The symphony is a hefty undertaking and we were not disappointed by the performance, although one could not help thinking that we would have liked Mehta there for that particular piece.

The Mozart Piano Concerto was a very different kettle of fish. From the start, the music was more Romantic than classical; more in the tradition of European film that the authentic sound of Mozart. Personally I imagine that Mozart would have loved this mannered performance using a Model D piano. Just imagine what music would have been written if this instrument had been around in 1785!

The dialogue between the piano and the orchestra was obviously very marked, as the soloist – conducter hands over the line to the woodwind and accepts it back to the piano. Lonquich’s interpretation went ‘all the way’ with rubato and expression but it was very tasteful and certainly masterly. From this evening, I am thinking that if we are to use a magnificent modern piano that can create effects that Mozart could never achieve, then perhaps it is OK to go further with their use. Lonquich just got in there and did it!

But of course the pianist Lonquich could not resist playing a wonderful substantial Schubert solo encore. This performance was stunning.

There are always a number of events held on weekends. One of them this weekend was a flag throwing competition. Various teams from different parts compete complete with their individual costumes and flags. But they also bring their own drums and trumpets to play. This is probably to distract from the times when they actually drop their flags. They all seem to have at least one good snare drummer whilst the rest thump tenor drums. The trumpets used by most groups have modern fanfare instruments.

On Saturday evening there was a concert in the small courtyard of the Bargello. The space was ideal for sound. Cherubini was the subject of the concert billed as “Cherubini: Il Grande Modello di Beethoven e Brahms”. We think of Cherubini as a French composer but he was in fact born in Florence and trained in Italy before travelling abroad and ending up in Paris.

After a series of pleasant vocal pieces, we heard a beast of a piano work; the Capriccio of 1789, with unending strings of sequences and other devices. The string quartet of 1835, written at the age of 75, was a surprise to me. It was beautiful but with an extraordinary use of texture. The playing by an all-female string quartet was excellent with a very sensitive feeling for the music. I will certainly investigate more of Cherubini’s late chamber music in the future.

The final treat of the weekend was a performance of Handel’s first Italian opera, ‘Rodrigo’. The plot sounds very complicated. However, I did like the original title, ‘Vincer se stesso la maggior vittori (“To overcome oneself is the greater victory”). But it served as a marvellous base for some of Handel’s early music.

Before Handel went to London, he travelled to Italy where he learned techniques which would serve him well for the rest of his life. ‘Rodrigo’ was his first attempt at opera at the age of 22. It has been recently reconstructed from available music so we were lucky to see this performance in Florence.

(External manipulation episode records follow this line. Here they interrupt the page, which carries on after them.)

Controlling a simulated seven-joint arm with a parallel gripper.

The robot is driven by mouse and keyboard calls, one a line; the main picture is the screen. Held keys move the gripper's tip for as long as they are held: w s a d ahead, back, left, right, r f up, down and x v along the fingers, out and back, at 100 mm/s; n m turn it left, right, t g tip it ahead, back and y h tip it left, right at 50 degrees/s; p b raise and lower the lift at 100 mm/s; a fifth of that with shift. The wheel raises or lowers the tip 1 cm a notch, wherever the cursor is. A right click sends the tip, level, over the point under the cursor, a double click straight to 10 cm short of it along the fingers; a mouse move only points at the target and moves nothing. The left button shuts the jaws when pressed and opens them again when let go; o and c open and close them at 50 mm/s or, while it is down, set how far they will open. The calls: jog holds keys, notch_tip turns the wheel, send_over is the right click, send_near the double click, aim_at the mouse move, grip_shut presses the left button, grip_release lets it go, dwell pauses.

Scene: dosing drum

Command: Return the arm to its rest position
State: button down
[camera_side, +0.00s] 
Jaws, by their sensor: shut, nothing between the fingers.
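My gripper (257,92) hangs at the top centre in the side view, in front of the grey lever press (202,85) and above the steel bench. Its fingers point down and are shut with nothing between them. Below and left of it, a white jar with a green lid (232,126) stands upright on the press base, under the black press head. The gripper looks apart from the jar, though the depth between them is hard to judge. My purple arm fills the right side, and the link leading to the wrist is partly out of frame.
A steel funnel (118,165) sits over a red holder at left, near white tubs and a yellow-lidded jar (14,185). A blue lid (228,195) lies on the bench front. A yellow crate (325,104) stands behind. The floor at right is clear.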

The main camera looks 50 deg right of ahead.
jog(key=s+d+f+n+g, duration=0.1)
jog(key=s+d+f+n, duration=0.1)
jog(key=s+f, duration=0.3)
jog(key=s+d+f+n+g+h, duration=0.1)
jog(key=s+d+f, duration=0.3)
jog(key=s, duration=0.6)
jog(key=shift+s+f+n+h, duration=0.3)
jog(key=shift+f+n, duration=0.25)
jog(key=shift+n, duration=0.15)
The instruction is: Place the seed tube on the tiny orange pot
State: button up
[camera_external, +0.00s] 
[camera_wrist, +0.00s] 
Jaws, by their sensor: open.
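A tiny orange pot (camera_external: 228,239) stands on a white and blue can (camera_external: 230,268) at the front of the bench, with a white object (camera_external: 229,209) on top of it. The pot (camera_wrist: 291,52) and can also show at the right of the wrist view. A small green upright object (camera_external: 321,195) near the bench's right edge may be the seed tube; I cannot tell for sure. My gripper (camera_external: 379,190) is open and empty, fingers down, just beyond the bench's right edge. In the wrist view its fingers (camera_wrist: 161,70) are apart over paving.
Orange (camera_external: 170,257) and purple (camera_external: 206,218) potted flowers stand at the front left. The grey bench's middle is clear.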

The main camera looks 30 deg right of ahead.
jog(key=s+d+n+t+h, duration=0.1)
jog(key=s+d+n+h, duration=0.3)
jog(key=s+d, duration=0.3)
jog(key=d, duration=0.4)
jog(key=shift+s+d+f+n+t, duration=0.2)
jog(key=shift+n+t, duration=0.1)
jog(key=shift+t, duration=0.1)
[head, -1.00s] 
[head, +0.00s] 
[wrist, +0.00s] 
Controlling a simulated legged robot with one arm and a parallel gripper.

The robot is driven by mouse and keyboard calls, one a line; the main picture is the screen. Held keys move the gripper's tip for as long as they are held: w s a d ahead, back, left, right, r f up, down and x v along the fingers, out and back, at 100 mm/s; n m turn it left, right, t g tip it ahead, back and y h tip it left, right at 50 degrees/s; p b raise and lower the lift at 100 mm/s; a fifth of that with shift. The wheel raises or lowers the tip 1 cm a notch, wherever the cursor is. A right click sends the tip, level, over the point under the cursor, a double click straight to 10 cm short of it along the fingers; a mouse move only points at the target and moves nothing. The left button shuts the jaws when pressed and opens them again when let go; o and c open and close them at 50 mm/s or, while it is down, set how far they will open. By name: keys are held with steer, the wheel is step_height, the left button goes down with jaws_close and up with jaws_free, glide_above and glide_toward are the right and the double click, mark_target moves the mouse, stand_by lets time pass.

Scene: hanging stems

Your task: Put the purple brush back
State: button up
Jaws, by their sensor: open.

The Pergola theatre is still the original structure put up in 1654. It’s the oldest surviving theatre in Italy. Handel’s ‘Rodrigo’ was first performed in 1707 at another theatre just down the lane whose replacement can no longer be used. So it was exciting to see Handel’s first opera back in town after 302 years. It was also nice to know that Handel composed opera for Florence before he ever used the London stage.

Most of the singers managed the incredibly difficult colleratura passages admirably and one of them faked strings of notes to reach the ends of phrases spot on time. It didn’t matter. It gave us all an extremely good idea of how mature Handel’s technique was at this stage of his life. However, we do have to hope that the ‘reconstruction’ of this opera did not involve too much ‘creative musicology’. Judging from the vocal writing we heard, it seemed to me that his compositional skills in 1707 already warranted the hiring of the expensive castrati he employed later on.

The band was excellent. I was happy to see an array of instruments not listed in the programme such as natural trumpets and extra double reeds. The theobo player working with the keyboard and baroque ‘cello continuo was an interesting feature. The instrument used was a classic Italian theorbo. In tuttis, he would change to guitar and really drive an exciting uptempo rhythm. The recitatives seemed (Again, I suspect we have to rely on the degree of ‘creativity’ in the ‘reconstruction’ for this sort of judgement) as mature as Mozart’s later in the century. That was a surprise to me.